Pick out every line holding the string "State" and copy it.

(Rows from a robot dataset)
== == ==
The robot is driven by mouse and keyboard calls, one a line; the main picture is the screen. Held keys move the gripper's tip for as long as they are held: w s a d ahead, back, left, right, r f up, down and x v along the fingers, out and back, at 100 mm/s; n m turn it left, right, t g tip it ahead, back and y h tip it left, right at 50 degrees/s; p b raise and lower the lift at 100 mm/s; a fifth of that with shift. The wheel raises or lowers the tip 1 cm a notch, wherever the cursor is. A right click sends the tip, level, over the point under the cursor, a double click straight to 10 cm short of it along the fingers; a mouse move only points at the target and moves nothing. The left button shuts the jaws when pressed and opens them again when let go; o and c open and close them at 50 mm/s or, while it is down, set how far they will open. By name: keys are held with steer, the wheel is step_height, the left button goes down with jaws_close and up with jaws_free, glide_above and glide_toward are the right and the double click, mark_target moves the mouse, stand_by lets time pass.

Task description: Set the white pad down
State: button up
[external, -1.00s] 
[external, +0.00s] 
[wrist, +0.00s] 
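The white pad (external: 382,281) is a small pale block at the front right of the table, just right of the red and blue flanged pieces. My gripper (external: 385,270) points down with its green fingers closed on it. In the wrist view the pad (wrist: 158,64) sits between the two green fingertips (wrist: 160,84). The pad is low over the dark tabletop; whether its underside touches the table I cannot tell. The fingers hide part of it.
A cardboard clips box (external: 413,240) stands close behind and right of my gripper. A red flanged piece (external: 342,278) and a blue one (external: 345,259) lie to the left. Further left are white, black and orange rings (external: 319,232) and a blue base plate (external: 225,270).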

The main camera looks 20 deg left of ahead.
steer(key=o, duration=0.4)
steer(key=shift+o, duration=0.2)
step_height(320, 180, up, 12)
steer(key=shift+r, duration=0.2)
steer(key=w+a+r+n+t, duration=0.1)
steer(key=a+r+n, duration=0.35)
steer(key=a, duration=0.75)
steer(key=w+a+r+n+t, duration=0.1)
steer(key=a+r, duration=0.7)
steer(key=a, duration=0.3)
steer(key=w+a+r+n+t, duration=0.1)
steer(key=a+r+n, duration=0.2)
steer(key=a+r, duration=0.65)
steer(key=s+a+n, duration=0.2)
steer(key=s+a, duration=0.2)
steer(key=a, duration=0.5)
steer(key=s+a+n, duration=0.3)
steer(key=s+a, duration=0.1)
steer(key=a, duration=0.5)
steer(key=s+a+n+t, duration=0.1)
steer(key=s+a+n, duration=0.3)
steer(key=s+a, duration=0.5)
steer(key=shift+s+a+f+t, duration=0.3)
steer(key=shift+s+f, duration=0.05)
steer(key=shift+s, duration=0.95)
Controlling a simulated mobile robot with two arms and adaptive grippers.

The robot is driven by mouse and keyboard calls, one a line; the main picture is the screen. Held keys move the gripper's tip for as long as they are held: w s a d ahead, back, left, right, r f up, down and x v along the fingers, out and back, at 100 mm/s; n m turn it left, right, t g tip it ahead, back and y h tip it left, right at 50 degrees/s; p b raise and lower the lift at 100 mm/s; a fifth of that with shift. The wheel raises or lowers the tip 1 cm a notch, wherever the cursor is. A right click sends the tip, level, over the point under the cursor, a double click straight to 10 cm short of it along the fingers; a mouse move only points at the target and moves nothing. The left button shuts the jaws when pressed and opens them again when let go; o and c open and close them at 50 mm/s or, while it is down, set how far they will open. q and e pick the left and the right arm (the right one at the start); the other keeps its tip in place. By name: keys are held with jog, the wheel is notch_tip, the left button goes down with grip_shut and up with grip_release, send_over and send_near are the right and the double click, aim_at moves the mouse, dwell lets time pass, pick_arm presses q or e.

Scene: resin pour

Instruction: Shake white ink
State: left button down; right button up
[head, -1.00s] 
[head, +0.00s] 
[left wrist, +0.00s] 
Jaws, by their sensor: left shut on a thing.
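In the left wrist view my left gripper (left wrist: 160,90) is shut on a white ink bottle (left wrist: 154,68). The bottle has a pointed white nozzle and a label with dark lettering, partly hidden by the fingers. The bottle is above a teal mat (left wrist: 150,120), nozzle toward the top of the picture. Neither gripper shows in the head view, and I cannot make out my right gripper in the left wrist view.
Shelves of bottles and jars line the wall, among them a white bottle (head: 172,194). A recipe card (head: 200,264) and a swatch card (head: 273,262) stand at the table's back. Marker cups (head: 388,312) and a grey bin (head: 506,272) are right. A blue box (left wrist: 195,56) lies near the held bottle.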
== == ==
- **SOLUTION BELOW**
State: button up
State: left button down; right button up

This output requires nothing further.